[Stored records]
* * * *

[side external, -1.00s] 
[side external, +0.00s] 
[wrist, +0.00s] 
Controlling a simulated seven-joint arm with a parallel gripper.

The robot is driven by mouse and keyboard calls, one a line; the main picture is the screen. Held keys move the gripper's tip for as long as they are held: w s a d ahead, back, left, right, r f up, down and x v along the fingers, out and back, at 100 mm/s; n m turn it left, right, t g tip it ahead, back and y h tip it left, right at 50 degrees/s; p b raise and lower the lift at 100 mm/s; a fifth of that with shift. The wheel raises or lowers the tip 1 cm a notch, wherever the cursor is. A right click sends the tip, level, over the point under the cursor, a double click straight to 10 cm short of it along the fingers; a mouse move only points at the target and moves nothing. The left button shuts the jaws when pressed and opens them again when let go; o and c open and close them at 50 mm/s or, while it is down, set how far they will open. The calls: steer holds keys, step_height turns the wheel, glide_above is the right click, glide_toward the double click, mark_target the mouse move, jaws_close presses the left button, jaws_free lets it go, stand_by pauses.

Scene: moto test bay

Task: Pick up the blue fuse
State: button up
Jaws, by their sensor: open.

* * * *

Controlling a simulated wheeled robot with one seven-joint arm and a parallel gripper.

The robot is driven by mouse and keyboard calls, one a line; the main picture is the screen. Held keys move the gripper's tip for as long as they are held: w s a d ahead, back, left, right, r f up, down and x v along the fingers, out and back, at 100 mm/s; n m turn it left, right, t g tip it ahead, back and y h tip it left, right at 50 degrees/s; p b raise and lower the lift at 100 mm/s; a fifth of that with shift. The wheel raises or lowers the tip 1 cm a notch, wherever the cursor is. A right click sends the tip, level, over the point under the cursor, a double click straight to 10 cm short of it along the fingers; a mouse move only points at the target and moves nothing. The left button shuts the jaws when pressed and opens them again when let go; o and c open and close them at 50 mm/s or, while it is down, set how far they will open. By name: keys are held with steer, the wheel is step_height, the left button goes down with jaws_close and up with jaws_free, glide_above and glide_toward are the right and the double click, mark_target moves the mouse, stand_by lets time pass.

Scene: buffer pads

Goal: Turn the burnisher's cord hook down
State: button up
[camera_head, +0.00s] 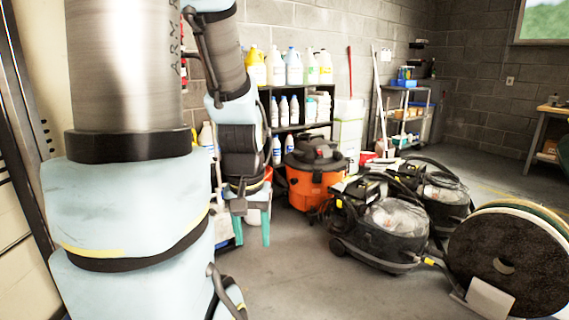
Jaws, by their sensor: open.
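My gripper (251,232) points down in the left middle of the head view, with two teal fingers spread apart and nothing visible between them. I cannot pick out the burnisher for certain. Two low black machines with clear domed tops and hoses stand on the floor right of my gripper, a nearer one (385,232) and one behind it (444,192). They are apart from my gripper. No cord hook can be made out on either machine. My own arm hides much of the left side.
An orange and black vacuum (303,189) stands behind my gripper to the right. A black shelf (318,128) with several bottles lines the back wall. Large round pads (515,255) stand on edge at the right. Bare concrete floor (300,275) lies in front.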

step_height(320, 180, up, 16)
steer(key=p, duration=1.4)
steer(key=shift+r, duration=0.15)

* * * *

- [Given exercise] Find "simulated". Copy every line it occurs in.

- [Result of this task]
Controlling a simulated seven-joint arm with a parallel gripper.
Controlling a simulated wheeled robot with one seven-joint arm and a parallel gripper.

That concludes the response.